• [Task description]: Collect every line of the records below that contains the word "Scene".

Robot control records
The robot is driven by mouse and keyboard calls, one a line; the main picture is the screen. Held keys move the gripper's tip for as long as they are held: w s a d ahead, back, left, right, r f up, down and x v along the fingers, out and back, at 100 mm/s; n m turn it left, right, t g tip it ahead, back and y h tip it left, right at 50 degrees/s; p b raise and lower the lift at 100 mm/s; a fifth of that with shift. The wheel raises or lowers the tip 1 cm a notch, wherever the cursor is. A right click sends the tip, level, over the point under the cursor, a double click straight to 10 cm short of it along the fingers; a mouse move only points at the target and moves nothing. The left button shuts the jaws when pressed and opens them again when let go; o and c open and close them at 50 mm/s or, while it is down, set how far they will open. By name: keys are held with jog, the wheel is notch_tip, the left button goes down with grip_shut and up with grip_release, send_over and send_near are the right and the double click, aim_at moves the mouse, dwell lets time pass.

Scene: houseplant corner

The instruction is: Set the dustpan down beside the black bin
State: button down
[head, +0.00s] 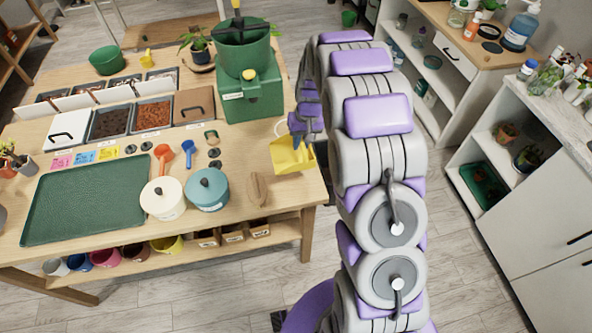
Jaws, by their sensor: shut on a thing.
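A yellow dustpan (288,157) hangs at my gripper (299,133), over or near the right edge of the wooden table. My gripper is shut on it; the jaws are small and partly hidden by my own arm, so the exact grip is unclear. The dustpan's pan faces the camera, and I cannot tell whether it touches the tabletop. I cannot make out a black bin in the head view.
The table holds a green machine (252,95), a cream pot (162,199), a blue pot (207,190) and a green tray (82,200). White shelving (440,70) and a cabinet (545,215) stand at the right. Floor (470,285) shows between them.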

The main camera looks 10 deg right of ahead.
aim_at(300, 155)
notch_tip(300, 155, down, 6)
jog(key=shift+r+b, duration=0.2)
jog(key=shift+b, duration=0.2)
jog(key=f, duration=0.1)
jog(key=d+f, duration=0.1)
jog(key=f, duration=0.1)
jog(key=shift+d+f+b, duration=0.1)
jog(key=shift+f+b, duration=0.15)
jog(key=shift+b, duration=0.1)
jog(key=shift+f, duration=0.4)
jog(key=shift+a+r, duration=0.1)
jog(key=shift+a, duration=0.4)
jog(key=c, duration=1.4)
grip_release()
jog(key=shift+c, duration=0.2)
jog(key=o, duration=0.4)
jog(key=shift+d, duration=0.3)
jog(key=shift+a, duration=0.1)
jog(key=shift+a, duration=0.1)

--

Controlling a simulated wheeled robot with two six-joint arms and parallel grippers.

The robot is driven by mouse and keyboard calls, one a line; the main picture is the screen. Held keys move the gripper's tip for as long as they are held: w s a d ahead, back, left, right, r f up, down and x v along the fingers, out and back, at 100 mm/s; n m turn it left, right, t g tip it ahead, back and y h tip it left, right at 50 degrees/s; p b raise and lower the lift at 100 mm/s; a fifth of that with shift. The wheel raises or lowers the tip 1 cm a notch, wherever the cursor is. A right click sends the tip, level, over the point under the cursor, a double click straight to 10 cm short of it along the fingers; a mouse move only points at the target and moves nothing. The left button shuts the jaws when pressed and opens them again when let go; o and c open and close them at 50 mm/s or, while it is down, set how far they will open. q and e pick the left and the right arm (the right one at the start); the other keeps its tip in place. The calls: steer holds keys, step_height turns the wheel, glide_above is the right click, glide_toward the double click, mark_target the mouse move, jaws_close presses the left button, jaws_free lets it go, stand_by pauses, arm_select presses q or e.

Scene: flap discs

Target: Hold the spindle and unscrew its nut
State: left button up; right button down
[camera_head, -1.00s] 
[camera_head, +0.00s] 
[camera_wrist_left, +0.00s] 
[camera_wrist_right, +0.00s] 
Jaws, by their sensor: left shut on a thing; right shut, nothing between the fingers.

• [Task solution]:
Scene: houseplant corner
Scene: flap discs

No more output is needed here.